=== GIVEN TASK ===
Write out the records word for word, with no pictures.

::: INFORMATION SUPPLIED :::

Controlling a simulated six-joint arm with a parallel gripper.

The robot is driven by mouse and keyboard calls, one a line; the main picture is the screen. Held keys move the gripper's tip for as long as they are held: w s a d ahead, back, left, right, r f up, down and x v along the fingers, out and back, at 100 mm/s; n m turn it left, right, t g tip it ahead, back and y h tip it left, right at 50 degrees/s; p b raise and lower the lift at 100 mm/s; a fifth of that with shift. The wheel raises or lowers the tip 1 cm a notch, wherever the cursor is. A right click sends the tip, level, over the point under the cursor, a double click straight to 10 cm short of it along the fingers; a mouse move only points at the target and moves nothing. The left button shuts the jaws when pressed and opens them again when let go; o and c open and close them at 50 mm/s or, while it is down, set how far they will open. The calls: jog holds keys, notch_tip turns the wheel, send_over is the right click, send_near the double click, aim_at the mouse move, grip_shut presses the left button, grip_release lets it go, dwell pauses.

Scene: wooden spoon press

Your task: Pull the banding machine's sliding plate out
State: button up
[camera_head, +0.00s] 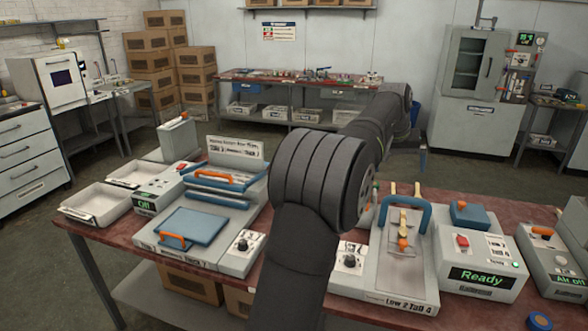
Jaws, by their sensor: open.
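On the right half of the red bench stands a pale machine (367,287) with a blue arch (426,214) and a "Low 2 Tall 4" label; I take it for the banding machine. A grey plate (401,269) lies in its middle, with an orange knob (403,243) and pale wooden pieces (404,217) at the arch. How far the plate is out, I cannot tell. My arm rises in front of the bench and reaches back over it. My gripper (421,160) shows only in small part at the arm's far end, beyond the machine and apart from it.
A box reading "Ready" (482,275) adjoins on the right, then an "Air off" unit (551,262). On the left are a press (190,240) with blue plates and orange handles, an "Off" box (158,190) and white trays (97,204). My arm hides the bench's middle.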

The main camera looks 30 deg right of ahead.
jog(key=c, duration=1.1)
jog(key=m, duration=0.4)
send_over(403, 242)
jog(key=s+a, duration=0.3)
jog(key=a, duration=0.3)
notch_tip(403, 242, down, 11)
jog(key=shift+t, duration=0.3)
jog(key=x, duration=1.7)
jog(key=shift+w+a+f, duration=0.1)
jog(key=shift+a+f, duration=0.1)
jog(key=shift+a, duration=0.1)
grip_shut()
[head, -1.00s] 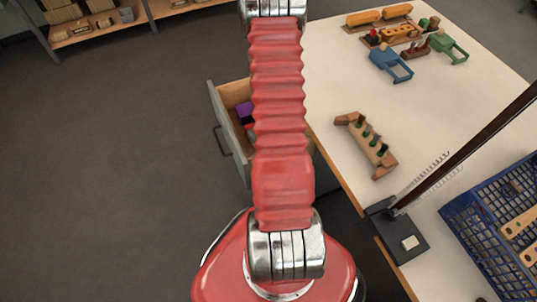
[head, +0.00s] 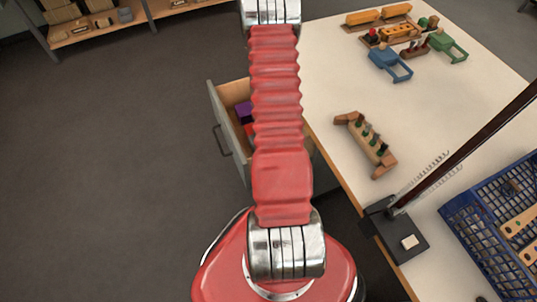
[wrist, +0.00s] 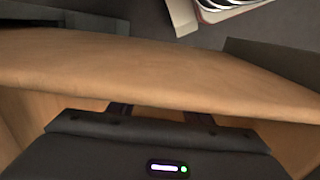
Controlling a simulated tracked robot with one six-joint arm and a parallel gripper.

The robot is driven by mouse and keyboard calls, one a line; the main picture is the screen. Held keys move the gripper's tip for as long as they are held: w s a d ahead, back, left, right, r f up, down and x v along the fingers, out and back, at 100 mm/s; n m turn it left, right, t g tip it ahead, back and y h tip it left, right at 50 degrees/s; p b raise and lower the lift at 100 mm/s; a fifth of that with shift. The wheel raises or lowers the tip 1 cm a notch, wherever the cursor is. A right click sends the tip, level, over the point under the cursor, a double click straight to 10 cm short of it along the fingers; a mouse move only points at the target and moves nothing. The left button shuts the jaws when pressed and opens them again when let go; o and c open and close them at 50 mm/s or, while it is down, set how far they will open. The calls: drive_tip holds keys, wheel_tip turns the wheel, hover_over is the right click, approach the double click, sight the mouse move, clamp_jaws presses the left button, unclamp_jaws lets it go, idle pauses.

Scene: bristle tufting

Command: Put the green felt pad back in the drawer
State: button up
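The drawer (head: 231,121) stands open at the left side of the table, with a grey front and wooden inside. A purple piece (head: 243,112) and a red piece beside it show inside. My arm covers the rest of the drawer. I cannot see the green felt pad in either view. My gripper (wrist: 161,113) shows only in the wrist view, where its two finger bases stand apart. A wooden panel (wrist: 150,72) hides the fingertips and anything between them. I cannot tell which part of the furniture this panel is.
The white table (head: 335,90) holds a wooden rack with several green-topped pegs (head: 367,143), a blue clamp-like piece (head: 391,64) and a green one (head: 448,48). A blue crate (head: 480,215) and a black-based stand (head: 397,232) are at the right. Floor at left is clear.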

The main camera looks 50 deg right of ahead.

:::

=== RESPONSE ===
Controlling a simulated six-joint arm with a parallel gripper.

The robot is driven by mouse and keyboard calls, one a line; the main picture is the screen. Held keys move the gripper's tip for as long as they are held: w s a d ahead, back, left, right, r f up, down and x v along the fingers, out and back, at 100 mm/s; n m turn it left, right, t g tip it ahead, back and y h tip it left, right at 50 degrees/s; p b raise and lower the lift at 100 mm/s; a fifth of that with shift. The wheel raises or lowers the tip 1 cm a notch, wherever the cursor is. A right click sends the tip, level, over the point under the cursor, a double click straight to 10 cm short of it along the fingers; a mouse move only points at the target and moves nothing. The left button shuts the jaws when pressed and opens them again when let go; o and c open and close them at 50 mm/s or, while it is down, set how far they will open. The calls: jog holds keys, notch_tip turns the wheel, send_over is the right click, send_near the double click, aim_at the mouse move, grip_shut presses the left button, grip_release lets it go, dwell pauses.

Scene: wooden spoon press

Your task: Pull the banding machine's sliding plate out
State: button up
[camera_head, +0.00s] 
Jaws, by their sensor: open.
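On the right half of the red bench stands a pale machine (367,287) with a blue arch (426,214) and a "Low 2 Tall 4" label; I take it for the banding machine. A grey plate (401,269) lies in its middle, with an orange knob (403,243) and pale wooden pieces (404,217) at the arch. How far the plate is out, I cannot tell. My arm rises in front of the bench and reaches back over it. My gripper (421,160) shows only in small part at the arm's far end, beyond the machine and apart from it.
A box reading "Ready" (482,275) adjoins on the right, then an "Air off" unit (551,262). On the left are a press (190,240) with blue plates and orange handles, an "Off" box (158,190) and white trays (97,204). My arm hides the bench's middle.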

The main camera looks 30 deg right of ahead.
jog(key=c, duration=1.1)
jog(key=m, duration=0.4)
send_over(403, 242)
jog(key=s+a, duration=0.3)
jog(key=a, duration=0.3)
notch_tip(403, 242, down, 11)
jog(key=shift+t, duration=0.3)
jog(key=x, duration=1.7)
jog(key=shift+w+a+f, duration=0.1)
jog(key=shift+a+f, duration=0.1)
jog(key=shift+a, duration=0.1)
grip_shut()
[head, -1.00s] 
[head, +0.00s] 
[wrist, +0.00s] 
Controlling a simulated tracked robot with one six-joint arm and a parallel gripper.

The robot is driven by mouse and keyboard calls, one a line; the main picture is the screen. Held keys move the gripper's tip for as long as they are held: w s a d ahead, back, left, right, r f up, down and x v along the fingers, out and back, at 100 mm/s; n m turn it left, right, t g tip it ahead, back and y h tip it left, right at 50 degrees/s; p b raise and lower the lift at 100 mm/s; a fifth of that with shift. The wheel raises or lowers the tip 1 cm a notch, wherever the cursor is. A right click sends the tip, level, over the point under the cursor, a double click straight to 10 cm short of it along the fingers; a mouse move only points at the target and moves nothing. The left button shuts the jaws when pressed and opens them again when let go; o and c open and close them at 50 mm/s or, while it is down, set how far they will open. The calls: drive_tip holds keys, wheel_tip turns the wheel, hover_over is the right click, approach the double click, sight the mouse move, clamp_jaws presses the left button, unclamp_jaws lets it go, idle pauses.

Scene: bristle tufting

Command: Put the green felt pad back in the drawer
State: button up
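The drawer (head: 231,121) stands open at the left side of the table, with a grey front and wooden inside. A purple piece (head: 243,112) and a red piece beside it show inside. My arm covers the rest of the drawer. I cannot see the green felt pad in either view. My gripper (wrist: 161,113) shows only in the wrist view, where its two finger bases stand apart. A wooden panel (wrist: 150,72) hides the fingertips and anything between them. I cannot tell which part of the furniture this panel is.
The white table (head: 335,90) holds a wooden rack with several green-topped pegs (head: 367,143), a blue clamp-like piece (head: 391,64) and a green one (head: 448,48). A blue crate (head: 480,215) and a black-based stand (head: 397,232) are at the right. Floor at left is clear.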

The main camera looks 50 deg right of ahead.

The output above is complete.